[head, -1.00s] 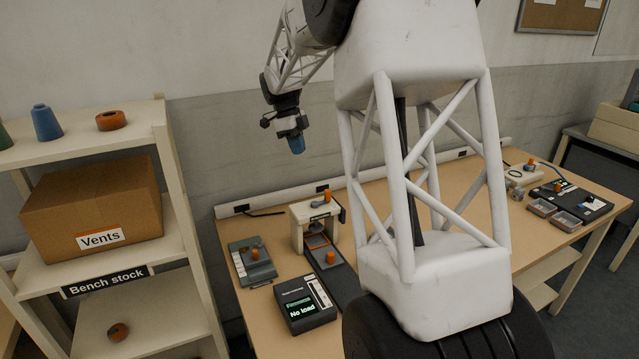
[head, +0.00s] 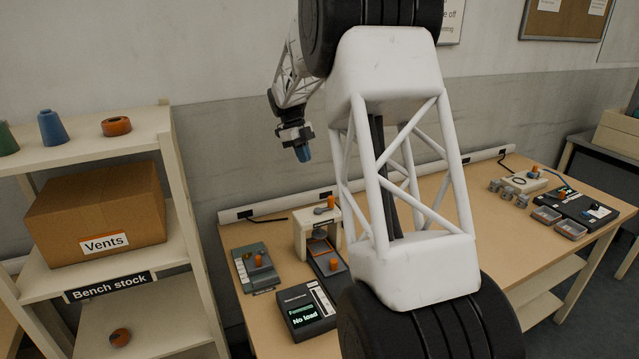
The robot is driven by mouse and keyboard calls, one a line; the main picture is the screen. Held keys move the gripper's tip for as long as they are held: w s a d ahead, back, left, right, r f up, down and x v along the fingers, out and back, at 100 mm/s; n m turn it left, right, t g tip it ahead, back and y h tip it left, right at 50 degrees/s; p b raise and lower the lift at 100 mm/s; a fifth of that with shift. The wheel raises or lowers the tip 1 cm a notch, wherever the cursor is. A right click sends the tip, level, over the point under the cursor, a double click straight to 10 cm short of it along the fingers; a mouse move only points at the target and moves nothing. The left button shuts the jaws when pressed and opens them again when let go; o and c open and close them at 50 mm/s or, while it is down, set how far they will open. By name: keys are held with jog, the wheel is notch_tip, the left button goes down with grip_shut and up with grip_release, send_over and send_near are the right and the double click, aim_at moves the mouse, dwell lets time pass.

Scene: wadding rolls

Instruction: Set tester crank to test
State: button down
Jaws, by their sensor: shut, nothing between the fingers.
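A display unit (head: 306,308) with a lit screen reading "No load" stands at the front of the left bench area. Behind it is a cream press-like frame (head: 304,233) with an orange-knobbed crank (head: 331,203) on top. A dark sled with an orange knob (head: 334,265) runs out from under the frame. Left of it is a grey-green box with another orange-knobbed crank (head: 260,260). None of these cranks carries a label I can read. My gripper (head: 303,154) has blue fingertips, points down, and is shut and empty in the air above and behind the frame.
My own arm hides the bench's middle. At the bench's right are a cream device with an orange knob (head: 535,171), several small grey pieces, a black panel (head: 577,207) and trays. A shelf (head: 80,157) with a "Vents" carton (head: 95,215) and rolls stands left.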

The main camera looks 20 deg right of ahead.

####################

Task directions: Quote all the lines above exactly as given. Do not include the pictures.

Written solution:
[head, -1.00s] 
[head, +0.00s] 
The robot is driven by mouse and keyboard calls, one a line; the main picture is the screen. Held keys move the gripper's tip for as long as they are held: w s a d ahead, back, left, right, r f up, down and x v along the fingers, out and back, at 100 mm/s; n m turn it left, right, t g tip it ahead, back and y h tip it left, right at 50 degrees/s; p b raise and lower the lift at 100 mm/s; a fifth of that with shift. The wheel raises or lowers the tip 1 cm a notch, wherever the cursor is. A right click sends the tip, level, over the point under the cursor, a double click straight to 10 cm short of it along the fingers; a mouse move only points at the target and moves nothing. The left button shuts the jaws when pressed and opens them again when let go; o and c open and close them at 50 mm/s or, while it is down, set how far they will open. By name: keys are held with jog, the wheel is notch_tip, the left button goes down with grip_shut and up with grip_release, send_over and send_near are the right and the double click, aim_at moves the mouse, dwell lets time pass.

Scene: wadding rolls

Instruction: Set tester crank to test
State: button down
Jaws, by their sensor: shut, nothing between the fingers.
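A display unit (head: 306,308) with a lit screen reading "No load" stands at the front of the left bench area. Behind it is a cream press-like frame (head: 304,233) with an orange-knobbed crank (head: 331,203) on top. A dark sled with an orange knob (head: 334,265) runs out from under the frame. Left of it is a grey-green box with another orange-knobbed crank (head: 260,260). None of these cranks carries a label I can read. My gripper (head: 303,154) has blue fingertips, points down, and is shut and empty in the air above and behind the frame.
My own arm hides the bench's middle. At the bench's right are a cream device with an orange knob (head: 535,171), several small grey pieces, a black panel (head: 577,207) and trays. A shelf (head: 80,157) with a "Vents" carton (head: 95,215) and rolls stands left.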

The main camera looks 20 deg right of ahead.

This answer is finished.